What you have to do
Return only the line that contains "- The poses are" and each line after it, through the last line of the data below, copied exactly.

Provided data
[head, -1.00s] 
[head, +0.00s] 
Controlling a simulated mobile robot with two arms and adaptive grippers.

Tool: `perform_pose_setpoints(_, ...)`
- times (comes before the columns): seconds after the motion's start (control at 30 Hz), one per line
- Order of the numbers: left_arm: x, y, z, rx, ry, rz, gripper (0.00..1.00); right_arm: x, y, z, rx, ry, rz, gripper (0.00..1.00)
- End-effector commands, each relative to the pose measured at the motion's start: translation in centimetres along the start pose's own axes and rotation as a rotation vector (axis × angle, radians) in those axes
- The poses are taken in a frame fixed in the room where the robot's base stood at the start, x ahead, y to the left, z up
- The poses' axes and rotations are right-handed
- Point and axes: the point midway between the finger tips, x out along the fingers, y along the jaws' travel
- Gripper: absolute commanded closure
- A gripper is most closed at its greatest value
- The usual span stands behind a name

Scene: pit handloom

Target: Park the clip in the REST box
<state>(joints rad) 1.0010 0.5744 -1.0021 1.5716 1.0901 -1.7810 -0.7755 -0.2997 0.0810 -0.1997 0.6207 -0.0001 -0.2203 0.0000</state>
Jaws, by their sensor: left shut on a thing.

Written solution
- The poses are taken in a frame fixed in the room where the robot's base stood at the start, x ahead, y to the left, z up
- The poses' axes and rotations are right-handed
- Point and axes: the point midway between the finger tips, x out along the fingers, y along the jaws' travel
- Gripper: absolute commanded closure
- A gripper is most closed at its greatest value
- The usual span stands behind a name

Scene: pit handloom

Target: Park the clip in the REST box
<state>(joints rad) 1.0010 0.5744 -1.0021 1.5716 1.0901 -1.7810 -0.7755 -0.2997 0.0810 -0.1997 0.6207 -0.0001 -0.2203 0.0000</state>
Jaws, by their sensor: left shut on a thing.

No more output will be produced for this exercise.